Problem to solve |
Report every line in the listing below where the string "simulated" shows up.

>> begin Data for this exercise

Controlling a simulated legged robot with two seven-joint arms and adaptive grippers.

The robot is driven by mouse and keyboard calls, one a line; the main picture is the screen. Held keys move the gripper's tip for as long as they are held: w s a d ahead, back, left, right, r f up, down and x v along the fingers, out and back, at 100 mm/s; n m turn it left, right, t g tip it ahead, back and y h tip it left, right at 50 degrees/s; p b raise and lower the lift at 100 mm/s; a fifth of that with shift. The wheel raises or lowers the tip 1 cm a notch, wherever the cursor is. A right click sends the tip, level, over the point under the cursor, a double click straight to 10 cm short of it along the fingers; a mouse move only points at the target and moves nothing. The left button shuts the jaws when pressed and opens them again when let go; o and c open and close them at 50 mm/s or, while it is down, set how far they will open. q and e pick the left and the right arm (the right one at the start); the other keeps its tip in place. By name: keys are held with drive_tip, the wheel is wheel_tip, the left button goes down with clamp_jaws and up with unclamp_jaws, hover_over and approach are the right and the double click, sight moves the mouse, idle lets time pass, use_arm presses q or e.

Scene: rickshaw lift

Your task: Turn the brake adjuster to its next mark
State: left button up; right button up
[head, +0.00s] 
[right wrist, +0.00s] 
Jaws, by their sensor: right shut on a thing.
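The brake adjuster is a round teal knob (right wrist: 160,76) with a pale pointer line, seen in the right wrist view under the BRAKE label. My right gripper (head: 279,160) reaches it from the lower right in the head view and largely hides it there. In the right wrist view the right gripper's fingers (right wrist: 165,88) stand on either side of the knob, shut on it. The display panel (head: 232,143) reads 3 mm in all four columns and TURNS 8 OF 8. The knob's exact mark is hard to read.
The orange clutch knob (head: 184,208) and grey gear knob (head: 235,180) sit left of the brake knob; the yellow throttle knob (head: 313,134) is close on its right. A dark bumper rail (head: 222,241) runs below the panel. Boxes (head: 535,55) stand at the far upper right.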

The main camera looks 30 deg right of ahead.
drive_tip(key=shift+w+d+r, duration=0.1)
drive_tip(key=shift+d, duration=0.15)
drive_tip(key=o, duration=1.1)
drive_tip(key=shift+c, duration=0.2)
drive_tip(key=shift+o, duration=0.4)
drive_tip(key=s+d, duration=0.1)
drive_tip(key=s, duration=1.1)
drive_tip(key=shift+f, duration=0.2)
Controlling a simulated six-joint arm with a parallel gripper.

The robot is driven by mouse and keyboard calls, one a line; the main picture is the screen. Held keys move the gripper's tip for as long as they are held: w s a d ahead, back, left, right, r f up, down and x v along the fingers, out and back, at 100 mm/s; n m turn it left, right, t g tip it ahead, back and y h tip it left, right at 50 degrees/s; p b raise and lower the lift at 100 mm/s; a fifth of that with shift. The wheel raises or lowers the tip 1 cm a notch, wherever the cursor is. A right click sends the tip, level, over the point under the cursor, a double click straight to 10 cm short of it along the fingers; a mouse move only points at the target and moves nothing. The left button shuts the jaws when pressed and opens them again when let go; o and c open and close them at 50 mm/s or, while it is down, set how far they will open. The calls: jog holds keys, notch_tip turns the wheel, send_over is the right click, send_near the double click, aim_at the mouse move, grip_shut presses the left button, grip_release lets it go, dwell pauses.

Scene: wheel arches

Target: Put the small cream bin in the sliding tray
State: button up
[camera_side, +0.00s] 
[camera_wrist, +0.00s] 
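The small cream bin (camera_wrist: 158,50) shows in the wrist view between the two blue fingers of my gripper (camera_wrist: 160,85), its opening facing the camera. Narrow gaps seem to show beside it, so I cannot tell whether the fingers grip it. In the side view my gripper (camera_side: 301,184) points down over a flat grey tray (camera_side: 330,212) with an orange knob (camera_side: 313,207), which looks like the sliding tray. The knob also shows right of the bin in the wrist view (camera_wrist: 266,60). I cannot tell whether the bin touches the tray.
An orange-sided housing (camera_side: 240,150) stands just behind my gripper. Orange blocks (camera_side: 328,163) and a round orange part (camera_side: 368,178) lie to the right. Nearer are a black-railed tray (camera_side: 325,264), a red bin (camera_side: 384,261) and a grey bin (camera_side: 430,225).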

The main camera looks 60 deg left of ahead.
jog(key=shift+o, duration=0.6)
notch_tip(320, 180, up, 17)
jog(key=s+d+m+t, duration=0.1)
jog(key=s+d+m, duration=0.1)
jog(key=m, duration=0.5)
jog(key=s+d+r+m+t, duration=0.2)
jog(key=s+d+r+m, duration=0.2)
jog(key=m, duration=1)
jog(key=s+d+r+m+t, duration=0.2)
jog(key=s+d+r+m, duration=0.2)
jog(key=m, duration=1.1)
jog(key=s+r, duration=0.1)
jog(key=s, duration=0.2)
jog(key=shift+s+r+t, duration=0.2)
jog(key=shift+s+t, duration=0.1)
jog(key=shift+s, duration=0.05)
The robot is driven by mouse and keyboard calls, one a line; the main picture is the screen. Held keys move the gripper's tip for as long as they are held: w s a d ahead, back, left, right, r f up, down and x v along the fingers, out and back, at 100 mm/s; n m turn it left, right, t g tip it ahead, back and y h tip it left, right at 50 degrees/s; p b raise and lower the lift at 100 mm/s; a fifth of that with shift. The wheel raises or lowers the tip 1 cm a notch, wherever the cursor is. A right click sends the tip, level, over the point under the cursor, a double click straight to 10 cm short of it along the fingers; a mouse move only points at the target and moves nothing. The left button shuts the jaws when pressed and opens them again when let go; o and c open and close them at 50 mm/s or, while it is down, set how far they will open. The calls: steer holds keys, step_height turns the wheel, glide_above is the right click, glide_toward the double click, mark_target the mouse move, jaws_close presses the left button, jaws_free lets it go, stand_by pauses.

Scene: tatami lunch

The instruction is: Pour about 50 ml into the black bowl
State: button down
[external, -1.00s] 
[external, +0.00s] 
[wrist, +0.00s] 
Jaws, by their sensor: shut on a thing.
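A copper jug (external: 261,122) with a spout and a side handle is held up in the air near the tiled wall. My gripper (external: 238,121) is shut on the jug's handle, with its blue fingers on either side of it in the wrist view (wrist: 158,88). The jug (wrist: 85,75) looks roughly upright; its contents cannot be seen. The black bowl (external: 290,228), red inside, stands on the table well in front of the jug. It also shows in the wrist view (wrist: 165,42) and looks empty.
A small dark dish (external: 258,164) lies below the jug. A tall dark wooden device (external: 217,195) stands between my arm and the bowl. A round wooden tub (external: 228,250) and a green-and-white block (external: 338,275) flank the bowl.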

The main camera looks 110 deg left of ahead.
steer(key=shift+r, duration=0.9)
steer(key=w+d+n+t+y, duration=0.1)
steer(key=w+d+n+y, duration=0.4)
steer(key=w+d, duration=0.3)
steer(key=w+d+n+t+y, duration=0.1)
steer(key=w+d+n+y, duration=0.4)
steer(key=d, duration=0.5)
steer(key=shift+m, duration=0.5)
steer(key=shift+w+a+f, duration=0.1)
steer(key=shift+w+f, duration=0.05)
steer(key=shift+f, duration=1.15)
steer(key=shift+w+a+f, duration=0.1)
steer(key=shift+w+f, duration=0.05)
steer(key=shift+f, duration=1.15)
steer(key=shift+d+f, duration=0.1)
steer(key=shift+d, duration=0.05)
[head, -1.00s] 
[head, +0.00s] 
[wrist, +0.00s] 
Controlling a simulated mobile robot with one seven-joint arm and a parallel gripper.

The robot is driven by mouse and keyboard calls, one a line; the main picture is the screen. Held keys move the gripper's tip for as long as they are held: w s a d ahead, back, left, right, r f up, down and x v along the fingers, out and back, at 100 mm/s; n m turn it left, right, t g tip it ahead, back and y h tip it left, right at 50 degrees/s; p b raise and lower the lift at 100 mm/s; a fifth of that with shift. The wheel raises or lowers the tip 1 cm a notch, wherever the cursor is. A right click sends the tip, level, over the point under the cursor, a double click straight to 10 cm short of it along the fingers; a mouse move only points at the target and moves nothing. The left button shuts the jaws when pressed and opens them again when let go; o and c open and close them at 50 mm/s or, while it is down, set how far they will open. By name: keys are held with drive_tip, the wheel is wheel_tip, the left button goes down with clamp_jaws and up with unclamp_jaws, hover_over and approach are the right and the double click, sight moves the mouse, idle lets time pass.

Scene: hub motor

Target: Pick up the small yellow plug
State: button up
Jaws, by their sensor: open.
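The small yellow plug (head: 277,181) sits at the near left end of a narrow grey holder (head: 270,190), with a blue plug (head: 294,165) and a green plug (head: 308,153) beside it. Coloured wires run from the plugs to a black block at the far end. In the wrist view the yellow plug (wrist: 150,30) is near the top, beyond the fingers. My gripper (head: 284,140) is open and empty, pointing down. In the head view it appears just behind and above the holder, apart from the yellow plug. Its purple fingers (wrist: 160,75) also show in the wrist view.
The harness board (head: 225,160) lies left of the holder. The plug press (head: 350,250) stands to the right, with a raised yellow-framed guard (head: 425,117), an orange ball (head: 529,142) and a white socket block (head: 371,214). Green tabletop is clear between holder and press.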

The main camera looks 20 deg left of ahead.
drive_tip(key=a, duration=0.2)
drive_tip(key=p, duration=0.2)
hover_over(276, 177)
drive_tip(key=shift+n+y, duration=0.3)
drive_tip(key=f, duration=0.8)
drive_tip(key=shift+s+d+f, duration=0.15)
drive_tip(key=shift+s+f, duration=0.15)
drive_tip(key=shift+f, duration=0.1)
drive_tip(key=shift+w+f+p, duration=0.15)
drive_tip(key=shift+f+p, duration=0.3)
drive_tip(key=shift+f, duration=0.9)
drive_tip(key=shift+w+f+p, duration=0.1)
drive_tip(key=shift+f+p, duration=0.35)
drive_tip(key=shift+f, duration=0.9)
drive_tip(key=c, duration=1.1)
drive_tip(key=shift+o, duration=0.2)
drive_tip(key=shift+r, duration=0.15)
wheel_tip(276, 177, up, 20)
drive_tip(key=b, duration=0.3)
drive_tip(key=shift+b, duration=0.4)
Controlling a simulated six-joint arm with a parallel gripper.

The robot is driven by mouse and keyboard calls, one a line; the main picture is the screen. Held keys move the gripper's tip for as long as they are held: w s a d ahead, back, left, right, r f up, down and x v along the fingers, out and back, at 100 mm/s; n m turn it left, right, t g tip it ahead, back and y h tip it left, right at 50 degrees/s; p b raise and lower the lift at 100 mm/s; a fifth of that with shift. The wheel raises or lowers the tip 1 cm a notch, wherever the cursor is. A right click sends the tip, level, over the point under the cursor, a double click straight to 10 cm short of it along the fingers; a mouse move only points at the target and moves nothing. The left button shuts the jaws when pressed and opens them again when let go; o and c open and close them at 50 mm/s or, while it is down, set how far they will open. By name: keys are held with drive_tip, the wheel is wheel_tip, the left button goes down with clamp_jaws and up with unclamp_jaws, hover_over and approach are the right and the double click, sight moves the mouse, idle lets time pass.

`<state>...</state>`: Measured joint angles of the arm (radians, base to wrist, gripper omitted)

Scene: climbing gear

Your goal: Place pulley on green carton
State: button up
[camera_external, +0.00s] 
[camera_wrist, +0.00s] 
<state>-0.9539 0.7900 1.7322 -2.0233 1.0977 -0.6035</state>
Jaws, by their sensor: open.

>> end Data for this exercise

Result of the task |
Controlling a simulated legged robot with two seven-joint arms and adaptive grippers.
Controlling a simulated six-joint arm with a parallel gripper.
Controlling a simulated mobile robot with one seven-joint arm and a parallel gripper.
Controlling a simulated six-joint arm with a parallel gripper.

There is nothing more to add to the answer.